* What to work on:
Present each line of the entries below that holds the word "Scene".
------
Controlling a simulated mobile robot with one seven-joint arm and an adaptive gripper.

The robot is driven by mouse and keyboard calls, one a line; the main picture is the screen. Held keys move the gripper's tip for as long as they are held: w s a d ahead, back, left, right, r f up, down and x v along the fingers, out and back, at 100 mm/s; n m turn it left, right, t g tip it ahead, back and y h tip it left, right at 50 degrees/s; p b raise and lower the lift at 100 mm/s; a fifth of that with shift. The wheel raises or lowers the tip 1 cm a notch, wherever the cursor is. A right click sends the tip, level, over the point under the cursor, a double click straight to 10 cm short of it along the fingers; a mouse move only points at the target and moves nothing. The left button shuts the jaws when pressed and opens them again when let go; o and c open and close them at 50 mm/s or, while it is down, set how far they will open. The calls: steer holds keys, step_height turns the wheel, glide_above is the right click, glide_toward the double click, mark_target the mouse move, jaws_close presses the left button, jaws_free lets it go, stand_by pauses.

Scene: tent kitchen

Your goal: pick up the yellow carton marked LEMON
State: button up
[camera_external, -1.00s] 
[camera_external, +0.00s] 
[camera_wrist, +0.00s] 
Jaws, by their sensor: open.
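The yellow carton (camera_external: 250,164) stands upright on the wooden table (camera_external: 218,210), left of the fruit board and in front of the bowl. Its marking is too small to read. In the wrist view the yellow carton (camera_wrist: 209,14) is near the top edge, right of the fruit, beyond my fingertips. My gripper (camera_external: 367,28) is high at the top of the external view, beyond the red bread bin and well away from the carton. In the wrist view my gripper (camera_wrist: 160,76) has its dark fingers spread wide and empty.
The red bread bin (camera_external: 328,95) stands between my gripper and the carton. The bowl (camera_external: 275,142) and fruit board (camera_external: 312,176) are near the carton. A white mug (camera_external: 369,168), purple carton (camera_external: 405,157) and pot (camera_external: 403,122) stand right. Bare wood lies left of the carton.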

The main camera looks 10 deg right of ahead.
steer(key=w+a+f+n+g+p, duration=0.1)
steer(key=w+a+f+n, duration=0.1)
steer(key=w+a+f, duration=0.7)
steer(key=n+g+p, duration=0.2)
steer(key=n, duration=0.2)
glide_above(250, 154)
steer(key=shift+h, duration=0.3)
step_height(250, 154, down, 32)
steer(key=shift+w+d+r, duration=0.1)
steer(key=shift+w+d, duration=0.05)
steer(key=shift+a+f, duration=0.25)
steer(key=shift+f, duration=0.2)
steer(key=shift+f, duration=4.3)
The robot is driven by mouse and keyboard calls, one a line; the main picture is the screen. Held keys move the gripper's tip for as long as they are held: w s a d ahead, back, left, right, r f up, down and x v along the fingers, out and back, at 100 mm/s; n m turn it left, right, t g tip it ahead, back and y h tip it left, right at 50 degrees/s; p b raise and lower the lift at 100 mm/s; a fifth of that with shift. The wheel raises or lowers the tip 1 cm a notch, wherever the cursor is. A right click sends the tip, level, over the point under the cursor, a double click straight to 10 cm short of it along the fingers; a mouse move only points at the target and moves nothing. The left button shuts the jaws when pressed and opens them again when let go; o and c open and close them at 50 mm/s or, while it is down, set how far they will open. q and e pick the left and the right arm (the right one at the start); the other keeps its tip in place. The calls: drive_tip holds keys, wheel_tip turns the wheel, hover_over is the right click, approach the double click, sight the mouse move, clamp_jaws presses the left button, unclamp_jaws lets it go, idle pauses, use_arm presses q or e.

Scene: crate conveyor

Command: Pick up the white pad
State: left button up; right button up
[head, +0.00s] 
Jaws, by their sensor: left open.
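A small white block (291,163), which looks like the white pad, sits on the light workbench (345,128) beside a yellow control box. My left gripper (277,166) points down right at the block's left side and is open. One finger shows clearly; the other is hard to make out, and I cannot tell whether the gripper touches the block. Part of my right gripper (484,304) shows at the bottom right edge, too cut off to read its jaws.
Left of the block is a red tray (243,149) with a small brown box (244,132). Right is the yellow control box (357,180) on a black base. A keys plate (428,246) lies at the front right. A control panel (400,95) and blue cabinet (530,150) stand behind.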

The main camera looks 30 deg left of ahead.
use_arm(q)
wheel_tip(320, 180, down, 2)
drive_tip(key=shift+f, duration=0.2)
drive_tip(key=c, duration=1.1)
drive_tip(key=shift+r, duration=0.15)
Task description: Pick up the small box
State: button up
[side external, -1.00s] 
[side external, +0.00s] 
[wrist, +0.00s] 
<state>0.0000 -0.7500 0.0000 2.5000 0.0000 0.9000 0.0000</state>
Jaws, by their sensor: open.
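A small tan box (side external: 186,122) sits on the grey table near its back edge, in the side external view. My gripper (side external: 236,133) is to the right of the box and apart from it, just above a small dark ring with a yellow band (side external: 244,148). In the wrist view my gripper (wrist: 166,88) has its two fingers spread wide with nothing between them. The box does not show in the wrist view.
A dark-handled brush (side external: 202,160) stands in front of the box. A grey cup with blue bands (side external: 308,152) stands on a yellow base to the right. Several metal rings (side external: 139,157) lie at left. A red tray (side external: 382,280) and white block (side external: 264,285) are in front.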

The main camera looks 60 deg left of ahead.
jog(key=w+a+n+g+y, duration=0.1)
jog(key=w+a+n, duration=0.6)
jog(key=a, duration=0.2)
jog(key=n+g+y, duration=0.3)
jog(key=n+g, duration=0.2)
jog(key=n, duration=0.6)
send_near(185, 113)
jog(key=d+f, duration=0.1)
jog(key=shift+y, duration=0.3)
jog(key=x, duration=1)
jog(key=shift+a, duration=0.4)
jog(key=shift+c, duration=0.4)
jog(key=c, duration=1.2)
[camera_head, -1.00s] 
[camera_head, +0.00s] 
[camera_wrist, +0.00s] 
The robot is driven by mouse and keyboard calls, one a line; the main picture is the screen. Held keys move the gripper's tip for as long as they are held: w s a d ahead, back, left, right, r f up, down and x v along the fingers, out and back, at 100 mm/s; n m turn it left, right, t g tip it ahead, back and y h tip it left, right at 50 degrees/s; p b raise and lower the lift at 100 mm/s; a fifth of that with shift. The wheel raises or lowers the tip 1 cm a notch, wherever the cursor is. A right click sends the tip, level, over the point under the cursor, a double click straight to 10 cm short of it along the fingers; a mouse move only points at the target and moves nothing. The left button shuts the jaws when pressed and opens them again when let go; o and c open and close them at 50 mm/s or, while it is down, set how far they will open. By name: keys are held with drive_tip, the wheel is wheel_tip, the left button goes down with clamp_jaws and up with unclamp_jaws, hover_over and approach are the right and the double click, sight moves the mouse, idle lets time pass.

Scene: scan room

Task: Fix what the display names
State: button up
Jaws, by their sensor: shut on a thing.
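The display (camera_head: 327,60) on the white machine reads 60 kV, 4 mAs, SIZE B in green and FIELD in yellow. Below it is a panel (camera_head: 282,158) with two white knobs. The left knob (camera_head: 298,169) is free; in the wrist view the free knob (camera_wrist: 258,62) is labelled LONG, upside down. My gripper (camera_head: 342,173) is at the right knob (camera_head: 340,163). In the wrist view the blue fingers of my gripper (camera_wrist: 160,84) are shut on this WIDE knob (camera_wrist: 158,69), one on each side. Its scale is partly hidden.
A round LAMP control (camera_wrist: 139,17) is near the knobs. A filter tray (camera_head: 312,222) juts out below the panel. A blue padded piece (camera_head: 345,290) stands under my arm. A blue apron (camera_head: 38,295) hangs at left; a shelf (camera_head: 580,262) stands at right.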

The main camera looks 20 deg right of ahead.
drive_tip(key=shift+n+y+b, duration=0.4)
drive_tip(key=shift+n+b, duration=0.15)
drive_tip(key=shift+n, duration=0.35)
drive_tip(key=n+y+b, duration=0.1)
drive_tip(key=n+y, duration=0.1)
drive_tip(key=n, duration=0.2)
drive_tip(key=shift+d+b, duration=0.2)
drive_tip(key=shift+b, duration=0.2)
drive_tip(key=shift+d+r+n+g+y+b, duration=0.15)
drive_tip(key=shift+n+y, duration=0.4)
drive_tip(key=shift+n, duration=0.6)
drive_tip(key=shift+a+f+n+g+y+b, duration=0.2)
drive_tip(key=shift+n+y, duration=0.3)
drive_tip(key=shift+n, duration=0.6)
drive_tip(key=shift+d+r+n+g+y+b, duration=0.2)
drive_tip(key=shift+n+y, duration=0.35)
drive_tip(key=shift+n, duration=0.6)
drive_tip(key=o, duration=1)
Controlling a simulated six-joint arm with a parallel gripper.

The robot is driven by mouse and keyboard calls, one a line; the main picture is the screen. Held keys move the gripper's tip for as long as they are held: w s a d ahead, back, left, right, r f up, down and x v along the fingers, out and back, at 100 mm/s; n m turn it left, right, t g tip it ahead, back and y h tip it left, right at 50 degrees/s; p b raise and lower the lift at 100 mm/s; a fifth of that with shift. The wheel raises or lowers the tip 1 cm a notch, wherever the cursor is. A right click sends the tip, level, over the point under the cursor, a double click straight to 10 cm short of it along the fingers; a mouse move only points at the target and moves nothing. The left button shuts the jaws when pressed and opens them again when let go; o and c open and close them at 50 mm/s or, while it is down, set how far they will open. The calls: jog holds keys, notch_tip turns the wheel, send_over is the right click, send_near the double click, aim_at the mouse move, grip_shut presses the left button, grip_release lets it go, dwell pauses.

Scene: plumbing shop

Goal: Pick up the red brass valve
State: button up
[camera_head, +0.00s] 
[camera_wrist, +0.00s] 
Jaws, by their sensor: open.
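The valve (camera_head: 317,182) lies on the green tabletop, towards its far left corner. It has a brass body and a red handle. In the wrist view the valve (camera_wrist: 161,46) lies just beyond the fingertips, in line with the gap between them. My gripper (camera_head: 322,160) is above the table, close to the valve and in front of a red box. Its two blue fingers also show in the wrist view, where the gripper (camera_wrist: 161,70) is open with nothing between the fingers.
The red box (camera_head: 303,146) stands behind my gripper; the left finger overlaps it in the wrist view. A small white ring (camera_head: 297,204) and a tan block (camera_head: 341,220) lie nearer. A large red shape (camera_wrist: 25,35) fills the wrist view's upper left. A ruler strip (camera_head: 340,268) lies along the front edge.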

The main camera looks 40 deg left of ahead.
------
* Task answer:
Scene: tent kitchen
Scene: crate conveyor
Scene: scan room
Scene: plumbing shop

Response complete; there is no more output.